Key is that dh knows he doesn't get to lay around and nap when he gets home. He also doesn't get to say how hard travel was. (My dad would do all of that when I was a kid) DH KNOWS that travel is like a vacation, even the plane flight. 5 hours on a plane to watch movies or nap by yourself= vacation. Nice white fluffy hotel bed= vacation. Eating dinner in a restaurant with no kid= vacation. DH pitches in immediately when he gets home.
Anonymous
Easy when they're little. Hard when they're late elementary and middle school aged and want driven to various things all over the city at night. One would have music practice at the same time the other has soccer practice.
Anonymous
It is possible as soon as you are physically able to operate. But for some families it is never ideal.

My husband traveled the first year of our first born and we both quickly realized that wasnt OK for our family. He missed being home and I hated being a default single parent
Anonymous
I also had 3 within two years and DH always traveled ~ 2 weeks a month. I agree with many things stated already.
- Much depends on your personality and expectations. You are busy during this time and during the time he is away, it all falls on you. It is not for everyone.
- For a time I didn’t mind when he traveled because in some ways it could be easier, though only for short periods of time. You learn to plan and make sure DH knows he needs to help out. My DH would do a lot around the house, mow the lawn, prep for meals during the week, and make sure all laundry was done before he left.
- When youngest is toddler stages and wants to move around and isn’t content to just sit still for too long. I loved when T-ball practice/ games were near a playground, but, I hated missing so much of the games the older DC was in.
- But, the worst time was middle school ages because of all the traveling in the car with activities - this was very stressful for me. How to essentially be into places at one time. Carpools are essential.

Anonymous
Anonymous wrote:Things were easier when DH was not home on a weekday. He needed time to relax in the evening, a full homemade dinner and he did not cook or clean. He would not watch the kids while I cooked. Evening routine is much easier without the husband home.


+100

Anonymous
No one solution fits all. If you have reliable family help, outsourced chores, flexible work hours, easy kids, good sleepers, no health issues, no other home/car/life maintenance unexpected issues, financial cushion...things are usually manageable.

Anonymous
My wife travels extensively for work.

It's really not a huge deal. Systems, organization and planning is critical. Meals should be planned. Lunches should be made the night before and packed in the fridge. Breakfast is a set menu and time.

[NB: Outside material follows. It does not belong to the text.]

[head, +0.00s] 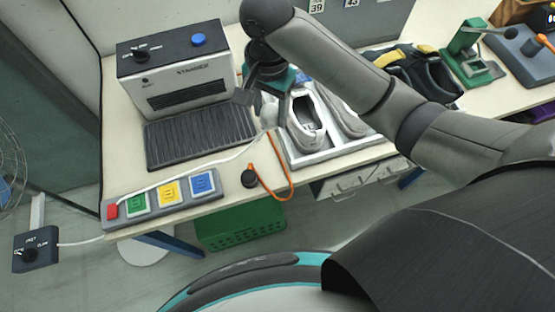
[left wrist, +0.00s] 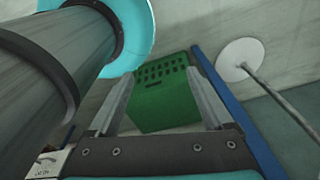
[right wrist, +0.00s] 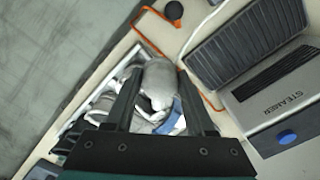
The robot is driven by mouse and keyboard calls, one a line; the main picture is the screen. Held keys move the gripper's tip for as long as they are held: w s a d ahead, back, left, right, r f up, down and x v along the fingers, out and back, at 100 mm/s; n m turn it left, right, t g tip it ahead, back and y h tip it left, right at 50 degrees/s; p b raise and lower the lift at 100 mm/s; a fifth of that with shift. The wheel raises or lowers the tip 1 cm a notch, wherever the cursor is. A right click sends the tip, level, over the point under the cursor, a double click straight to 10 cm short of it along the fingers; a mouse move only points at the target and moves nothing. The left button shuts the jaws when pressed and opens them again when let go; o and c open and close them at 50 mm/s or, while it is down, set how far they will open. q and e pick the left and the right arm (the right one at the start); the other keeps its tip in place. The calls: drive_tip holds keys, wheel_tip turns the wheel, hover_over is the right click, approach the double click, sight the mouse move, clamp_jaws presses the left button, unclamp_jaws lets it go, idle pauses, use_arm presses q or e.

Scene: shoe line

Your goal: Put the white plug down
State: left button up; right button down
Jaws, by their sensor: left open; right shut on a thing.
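The white plug (right wrist: 158,84) is a pale, rounded piece between the fingers of my right gripper (right wrist: 159,72), which is shut on it. In the head view the plug (head: 268,114) hangs under the right gripper (head: 258,95), left of the pale shoes and in front of the steamer's right side. Its lower end is hard to make out, and I cannot tell whether it touches anything. My left gripper (left wrist: 160,73) is open and empty in the left wrist view, above the floor with a green crate beyond; the head view does not show it.
A white tray (head: 330,152) holds pale shoes (head: 303,120). The steamer (head: 180,72) has a dark ribbed mat (head: 200,135) in front. A button strip (head: 165,195), an orange cord (head: 285,175) and a black knob (head: 249,178) lie near the table's front edge. A green crate (head: 240,225) stands below.

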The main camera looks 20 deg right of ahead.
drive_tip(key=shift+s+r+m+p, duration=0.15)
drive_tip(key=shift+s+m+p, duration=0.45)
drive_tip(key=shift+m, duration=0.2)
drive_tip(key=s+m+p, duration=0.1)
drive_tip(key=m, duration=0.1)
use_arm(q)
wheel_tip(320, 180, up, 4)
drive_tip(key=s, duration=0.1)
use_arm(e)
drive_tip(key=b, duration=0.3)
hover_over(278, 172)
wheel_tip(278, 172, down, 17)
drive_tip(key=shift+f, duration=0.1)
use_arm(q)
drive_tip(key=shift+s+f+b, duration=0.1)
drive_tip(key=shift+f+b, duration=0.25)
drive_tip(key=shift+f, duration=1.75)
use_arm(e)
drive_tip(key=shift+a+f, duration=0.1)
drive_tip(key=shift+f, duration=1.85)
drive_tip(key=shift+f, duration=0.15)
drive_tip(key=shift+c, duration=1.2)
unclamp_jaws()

Wake up first. Get your coffee and get ready. If there's a baby, you can take them with you. Change 'em, bottle them, and then swing while you shower if they are small. If they are too big for that, shower the night before.

A bit of screens is fine. 10 minutes to pull yourself together will not kill them.

Get bags packed the night before.

Go to bed early! That's critical for success.

I will say, as a man, the thing that I find about parenting is that it's a ton of executive functioning. And it's weird, but there are so many men who just...have zero EF when it comes to their damn home. I don't know why. I love being in the weeds everywhere, ha.

I work full time as a physician's assistant. And still handle a lot at home. Men: do better.
Anonymous
Anonymous wrote:Things were easier when DH was not home on a weekday. He needed time to relax in the evening, a full homemade dinner and he did not cook or clean. He would not watch the kids while I cooked. Evening routine is much easier without the husband home.


Is your DH a child? Handicapped? I can't imagine catering to an able-bodied adult like that
Anonymous
It’s going to be overwhelming until you learn how to do it. My husband has traveled since one month postpartum.
Anonymous
I would get an au pair or full time nanny if your husband will be away every other week. Really even when they are older you will need it anyway if you have no family help nearby.

But the sleep improves drastically by 12-18 months old usually, which is the hardest aspect of solo parenting.
Anonymous
Younger is easier. When the kids are older and have activities, it is impossible to be in two places at once.